Hosted by the Arkansas Department of Transportation, the ceremony will be at the Assembly of God Church at the end of the bridge, according to Crawford County Judge Dennis Gilstrap.
A new steel beam bridge replacing the old truss bridge opened for traffic on Dec. 4.
As part of a $6,475,000 DOT contract, Pace Construction Company LLC of St. Louis completed the new Lee Creek Bridge and two smaller bridges, one just north of Lee Creek Bridge and the other about a mile north, all on Arkansas 59.

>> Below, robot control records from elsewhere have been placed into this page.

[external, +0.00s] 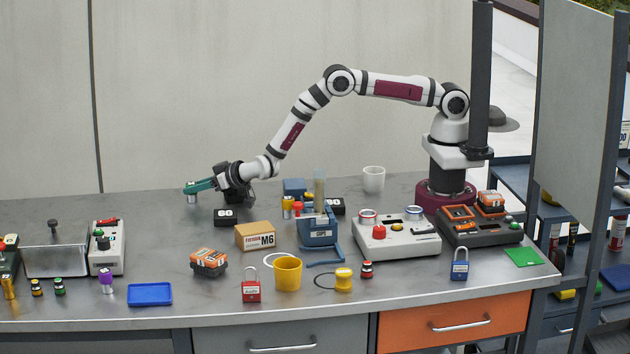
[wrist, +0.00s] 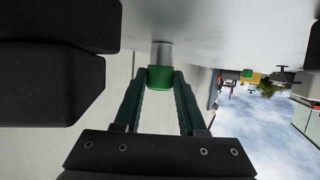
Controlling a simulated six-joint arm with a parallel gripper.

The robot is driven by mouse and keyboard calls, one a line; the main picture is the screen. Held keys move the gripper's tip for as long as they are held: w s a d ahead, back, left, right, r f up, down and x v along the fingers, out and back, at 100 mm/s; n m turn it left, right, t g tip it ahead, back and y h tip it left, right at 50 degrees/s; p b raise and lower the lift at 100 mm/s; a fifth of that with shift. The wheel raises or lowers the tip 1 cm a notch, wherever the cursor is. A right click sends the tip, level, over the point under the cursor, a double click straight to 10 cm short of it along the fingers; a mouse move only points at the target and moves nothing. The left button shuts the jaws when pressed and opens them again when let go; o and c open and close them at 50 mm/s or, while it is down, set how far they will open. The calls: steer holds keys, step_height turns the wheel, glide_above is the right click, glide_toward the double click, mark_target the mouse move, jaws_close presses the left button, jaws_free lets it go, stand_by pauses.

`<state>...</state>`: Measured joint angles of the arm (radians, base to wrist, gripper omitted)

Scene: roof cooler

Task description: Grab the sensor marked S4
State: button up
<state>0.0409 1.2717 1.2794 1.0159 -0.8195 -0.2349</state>
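My gripper (external: 197,187), with teal fingers, reaches out level at the back left of the table. In the wrist view my gripper (wrist: 161,75) has its fingertips closed against both sides of a green-collared silver sensor (wrist: 160,76). The sensor's silver lower part (external: 191,198) shows below the fingers in the external view. It is at or just above the table; I cannot tell whether it touches. No S4 mark is legible on it. Other silver sensors have a purple top (external: 106,281), a yellow top (external: 287,207) and a red top (external: 297,208).
A dark block (external: 228,216) stands close to the right of my gripper. A cardboard box (external: 255,236), blue caddy (external: 319,234), yellow cup (external: 288,273) and blue tray (external: 150,294) lie farther forward. A steel bin (external: 55,260) is at left. The table just left of my gripper is clear.

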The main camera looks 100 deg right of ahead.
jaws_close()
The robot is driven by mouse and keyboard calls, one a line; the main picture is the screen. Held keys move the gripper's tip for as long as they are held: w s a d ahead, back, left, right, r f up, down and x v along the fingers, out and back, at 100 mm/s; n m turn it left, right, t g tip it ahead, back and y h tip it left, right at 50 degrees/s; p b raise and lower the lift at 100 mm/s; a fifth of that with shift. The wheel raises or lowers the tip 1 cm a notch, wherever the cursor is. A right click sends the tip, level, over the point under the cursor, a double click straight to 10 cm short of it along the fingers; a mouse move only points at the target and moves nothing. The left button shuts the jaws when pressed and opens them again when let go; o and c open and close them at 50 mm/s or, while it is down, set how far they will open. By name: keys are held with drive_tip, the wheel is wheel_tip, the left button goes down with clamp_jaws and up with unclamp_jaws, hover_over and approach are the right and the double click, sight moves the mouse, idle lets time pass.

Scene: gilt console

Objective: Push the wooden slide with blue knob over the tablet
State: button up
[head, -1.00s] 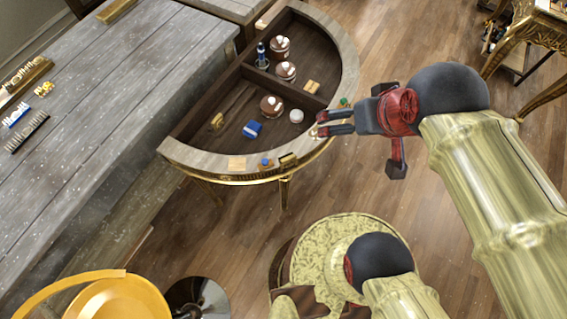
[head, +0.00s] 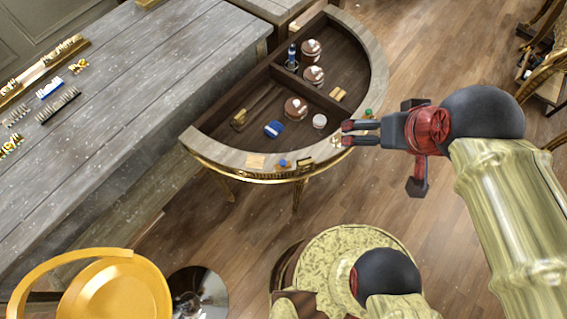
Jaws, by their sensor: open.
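The blue knob (head: 283,163) sits on the curved front rim of the half-round console (head: 225,155). The wooden slide under it is too small to make out clearly. A flat tan square (head: 256,161) lies on the rim just left of the knob; I cannot tell whether it is the tablet or part of the slide. My gripper (head: 346,133) is open, its two dark fingers pointing left. It appears at the right part of the rim, right of the blue knob and apart from it. A small pale and reddish piece (head: 336,141) shows by its fingertips; contact is unclear.
A dark and gold piece (head: 305,164) is on the rim just right of the blue knob. A green knob (head: 368,113) is farther right. The recessed top holds brown lidded pots (head: 296,108), a blue block (head: 273,128) and a white round jar (head: 319,121). A grey table (head: 130,110) stands left.

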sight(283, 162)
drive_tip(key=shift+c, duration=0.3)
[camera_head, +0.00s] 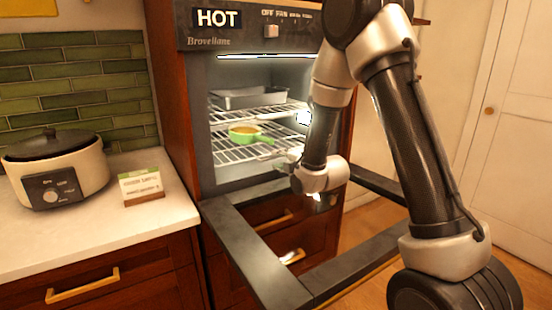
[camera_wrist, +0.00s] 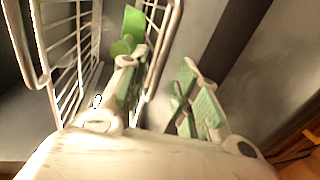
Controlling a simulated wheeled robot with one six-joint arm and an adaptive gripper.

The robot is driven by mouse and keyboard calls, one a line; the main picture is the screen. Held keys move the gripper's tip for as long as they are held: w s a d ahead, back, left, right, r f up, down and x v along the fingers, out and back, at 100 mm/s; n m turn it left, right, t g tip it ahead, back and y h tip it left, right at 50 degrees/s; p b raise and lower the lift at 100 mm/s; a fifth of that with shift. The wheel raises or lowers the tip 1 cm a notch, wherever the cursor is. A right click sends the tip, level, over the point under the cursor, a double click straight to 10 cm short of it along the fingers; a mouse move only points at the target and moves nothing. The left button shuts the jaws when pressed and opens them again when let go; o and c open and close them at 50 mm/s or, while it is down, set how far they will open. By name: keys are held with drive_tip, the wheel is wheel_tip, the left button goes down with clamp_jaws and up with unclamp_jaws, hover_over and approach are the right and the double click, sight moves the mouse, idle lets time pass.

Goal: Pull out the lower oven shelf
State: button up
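The lower oven shelf (camera_head: 226,155) is a wire rack inside the lit oven, with a green pan (camera_head: 243,133) on it. My gripper (camera_head: 291,160) is at the right part of its front edge. In the wrist view my gripper (camera_wrist: 160,75) has its two green-padded fingers apart. The front rail of the lower shelf (camera_wrist: 166,40) appears to lie between them, nearer the left finger; I cannot tell whether they touch. The green pan (camera_wrist: 131,25) shows beyond the left finger. My wrist hides part of the shelf's right front in the head view.
The upper shelf (camera_head: 222,114) holds a grey metal tray (camera_head: 250,97). The dark-framed oven door (camera_head: 252,262) is folded down open, below my arm. A slow cooker (camera_head: 55,165) and a small sign (camera_head: 141,186) stand on the left counter (camera_head: 110,222).

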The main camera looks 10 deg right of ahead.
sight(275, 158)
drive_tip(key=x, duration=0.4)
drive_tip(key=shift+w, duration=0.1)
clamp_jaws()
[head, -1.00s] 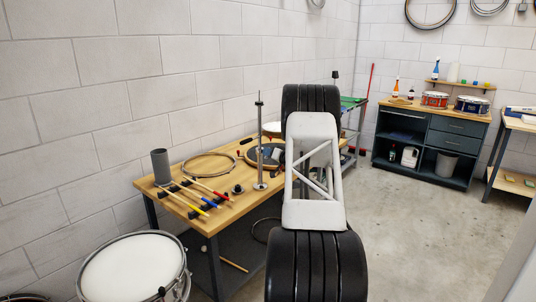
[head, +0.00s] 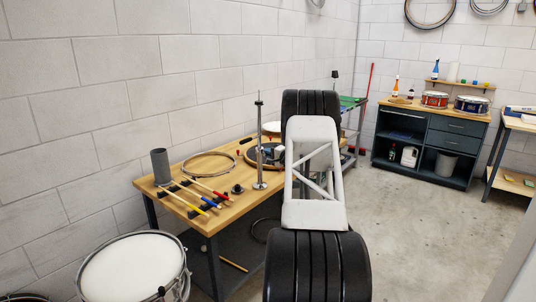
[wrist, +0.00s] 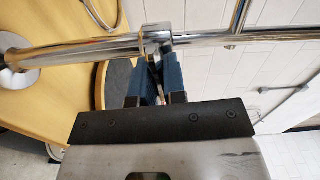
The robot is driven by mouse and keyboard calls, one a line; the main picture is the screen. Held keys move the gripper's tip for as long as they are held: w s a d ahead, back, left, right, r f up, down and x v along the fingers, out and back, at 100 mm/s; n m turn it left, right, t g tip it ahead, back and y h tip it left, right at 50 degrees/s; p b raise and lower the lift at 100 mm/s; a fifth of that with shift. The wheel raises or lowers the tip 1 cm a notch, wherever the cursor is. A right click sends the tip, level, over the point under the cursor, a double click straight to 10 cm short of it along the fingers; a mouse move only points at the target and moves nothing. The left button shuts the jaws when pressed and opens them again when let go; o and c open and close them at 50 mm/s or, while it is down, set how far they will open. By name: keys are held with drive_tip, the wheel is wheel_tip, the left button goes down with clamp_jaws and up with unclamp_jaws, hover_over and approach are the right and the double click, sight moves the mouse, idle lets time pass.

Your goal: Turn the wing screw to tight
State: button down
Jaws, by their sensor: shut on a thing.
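A chrome stand (head: 260,145) with a round base stands upright on the wooden workbench (head: 228,200). In the wrist view its tube (wrist: 95,50) runs across the picture, with a collar (wrist: 155,38) on it. My gripper (wrist: 158,75) is at the collar, its two blue fingers shut on the wing screw (wrist: 157,66). The screw is mostly hidden between the fingers, and its tightness cannot be seen. In the head view, my arm hides much of the gripper.
A hoop (head: 208,164), a grey cylinder (head: 160,167) and several coloured-grip sticks (head: 195,199) lie or stand left of the stand. A drum (head: 133,268) is at the front left. A cabinet with drums (head: 434,99) is at the far right.

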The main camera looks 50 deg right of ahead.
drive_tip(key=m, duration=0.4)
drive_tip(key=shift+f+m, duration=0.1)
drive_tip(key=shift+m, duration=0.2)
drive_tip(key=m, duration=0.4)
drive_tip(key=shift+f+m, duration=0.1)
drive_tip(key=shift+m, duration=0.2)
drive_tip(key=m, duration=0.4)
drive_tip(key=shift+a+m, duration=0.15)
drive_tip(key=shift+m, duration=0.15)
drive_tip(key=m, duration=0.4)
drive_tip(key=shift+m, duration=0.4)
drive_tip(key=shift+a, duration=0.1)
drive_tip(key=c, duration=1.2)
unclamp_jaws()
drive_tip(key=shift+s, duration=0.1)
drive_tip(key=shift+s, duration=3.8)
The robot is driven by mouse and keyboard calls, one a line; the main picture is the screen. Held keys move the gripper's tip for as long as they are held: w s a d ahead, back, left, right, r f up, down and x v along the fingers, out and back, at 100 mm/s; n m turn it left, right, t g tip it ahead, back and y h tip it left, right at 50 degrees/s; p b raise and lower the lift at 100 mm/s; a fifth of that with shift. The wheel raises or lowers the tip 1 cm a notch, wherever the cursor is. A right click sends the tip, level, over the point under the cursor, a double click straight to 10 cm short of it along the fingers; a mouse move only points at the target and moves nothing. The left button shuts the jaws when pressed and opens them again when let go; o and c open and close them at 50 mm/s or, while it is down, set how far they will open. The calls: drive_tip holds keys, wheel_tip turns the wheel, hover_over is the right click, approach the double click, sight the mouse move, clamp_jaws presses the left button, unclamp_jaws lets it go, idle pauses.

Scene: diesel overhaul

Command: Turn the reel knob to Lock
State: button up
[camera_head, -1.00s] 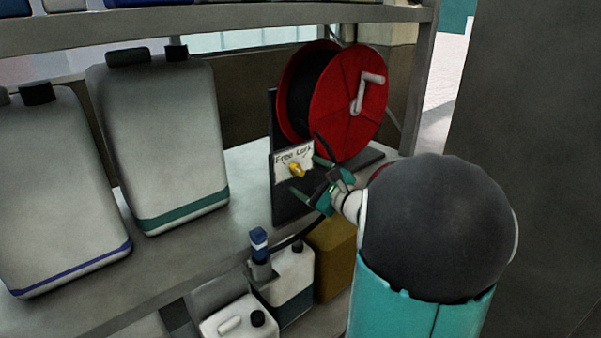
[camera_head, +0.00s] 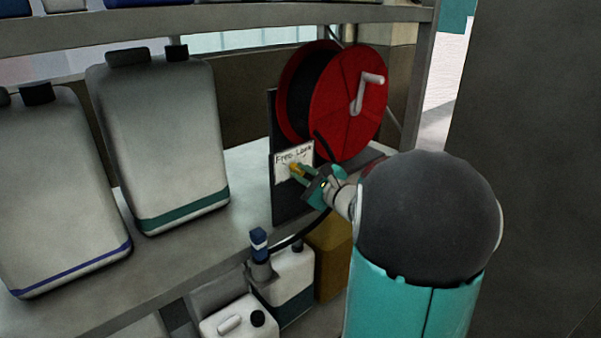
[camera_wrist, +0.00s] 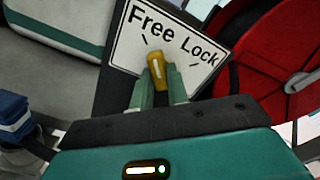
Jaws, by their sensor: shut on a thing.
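The reel knob (camera_wrist: 154,69) is a small yellow piece with a white line, on a white plate (camera_wrist: 128,45) marked "Free Lock". In the wrist view its white line points up and slightly left, toward the tick by "Free"; the plate looks tilted clockwise there. My gripper (camera_wrist: 158,84) has its two green fingers shut on the knob, one on each side, hiding its lower part. In the head view my gripper (camera_head: 299,173) reaches the plate from the right, and the knob (camera_head: 294,168) shows only partly between the fingers.
The red hose reel (camera_head: 364,105) with a crank stands just behind and right of the plate. Large grey jugs (camera_head: 165,130) stand on the shelf (camera_head: 245,190) to the left. A blue-capped nozzle (camera_head: 259,240) and several containers (camera_head: 290,285) are below.

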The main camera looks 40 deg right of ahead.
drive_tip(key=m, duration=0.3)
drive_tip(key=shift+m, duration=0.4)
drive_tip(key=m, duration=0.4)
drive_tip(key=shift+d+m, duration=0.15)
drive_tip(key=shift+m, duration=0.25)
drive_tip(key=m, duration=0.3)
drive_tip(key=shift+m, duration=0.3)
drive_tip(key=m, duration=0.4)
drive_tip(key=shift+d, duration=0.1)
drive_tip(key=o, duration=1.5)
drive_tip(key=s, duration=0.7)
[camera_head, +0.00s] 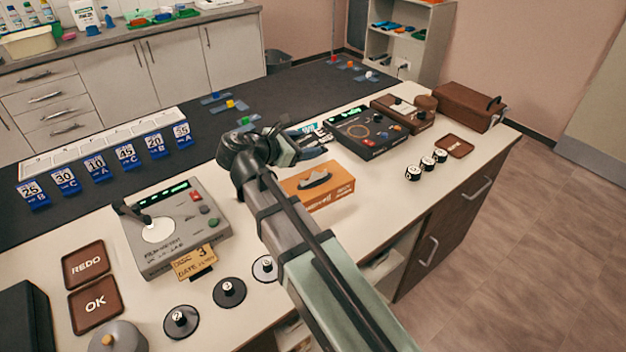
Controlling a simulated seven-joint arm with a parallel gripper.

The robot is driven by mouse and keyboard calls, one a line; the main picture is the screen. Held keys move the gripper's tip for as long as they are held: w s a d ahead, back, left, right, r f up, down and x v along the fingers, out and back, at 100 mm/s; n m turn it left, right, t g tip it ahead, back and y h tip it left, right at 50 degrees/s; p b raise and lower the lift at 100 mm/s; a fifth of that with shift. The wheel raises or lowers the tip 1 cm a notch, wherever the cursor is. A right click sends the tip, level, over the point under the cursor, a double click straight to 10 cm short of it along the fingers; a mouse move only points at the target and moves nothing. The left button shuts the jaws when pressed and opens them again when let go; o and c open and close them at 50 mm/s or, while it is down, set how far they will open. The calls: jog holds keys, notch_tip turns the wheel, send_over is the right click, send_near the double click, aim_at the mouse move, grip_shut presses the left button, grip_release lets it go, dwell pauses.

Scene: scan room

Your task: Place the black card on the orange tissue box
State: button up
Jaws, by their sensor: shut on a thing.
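The orange tissue box (335,193) stands on the white counter in the middle of the view, with a grey tissue showing in its top opening. My gripper (312,153) is just behind and above the box in the picture. It is shut on a thing, which seems to be the black card; only a small dark shape shows at the fingers, and the card's outline cannot be made out. My wrist and forearm hide part of the area left of the box. I cannot tell how high the gripper is above the counter.
A black device (366,132) and brown boxes (468,105) stand behind right. Small black-and-white cylinders (427,163) stand right of the tissue box. Counter is clear just right of the box.

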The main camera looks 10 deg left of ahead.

The new Lee Creek Bridge is 602 feet and 2 inches long, said Jason Hughey, District 4 construction engineer with the DOT. Both of the smaller bridges were replaced with reinforced concrete box culverts, and there were accompanying road improvements, Hughey said.
“We also have two 12-foot lanes with 8-foot shoulders in these areas, which is an improvement of what was there previously,” Hughey said.
Dismantlement of the 82-year-old historic bridge was part of the contract between the DOT and Pace which was awarded in August 2016.
The old bridge was scheduled to be dismantled and reassembled as a centerpiece at Chaffee Crossing.
Fort Chaffee Redevelopment Authority reversed its decision to take the bridge and turn it into a walkway in the Chaffee Crossing historic district, Hughey said.
Since the Fort Chaffee Redevelopment Authority changed its mind about the bridge, the DOT advertised the bridge again to be donated, but there were no takers, he said.
“No one showed any interest in taking the bridge this second time, so if everything goes the way it is approved right now, it will just be demolished,” Hughey said.
The old Lee Creek bridge was designed by the Arkansas Highway and Transportation Department and built by M.E. Gillioz Company of Monett, Mo., according to the state. The 587-foot-long bridge was completed in 1934.
It was listed on the National Register of Historic Places in 1990, and is one of three remaining Pennsylvania through-truss bridges in Arkansas.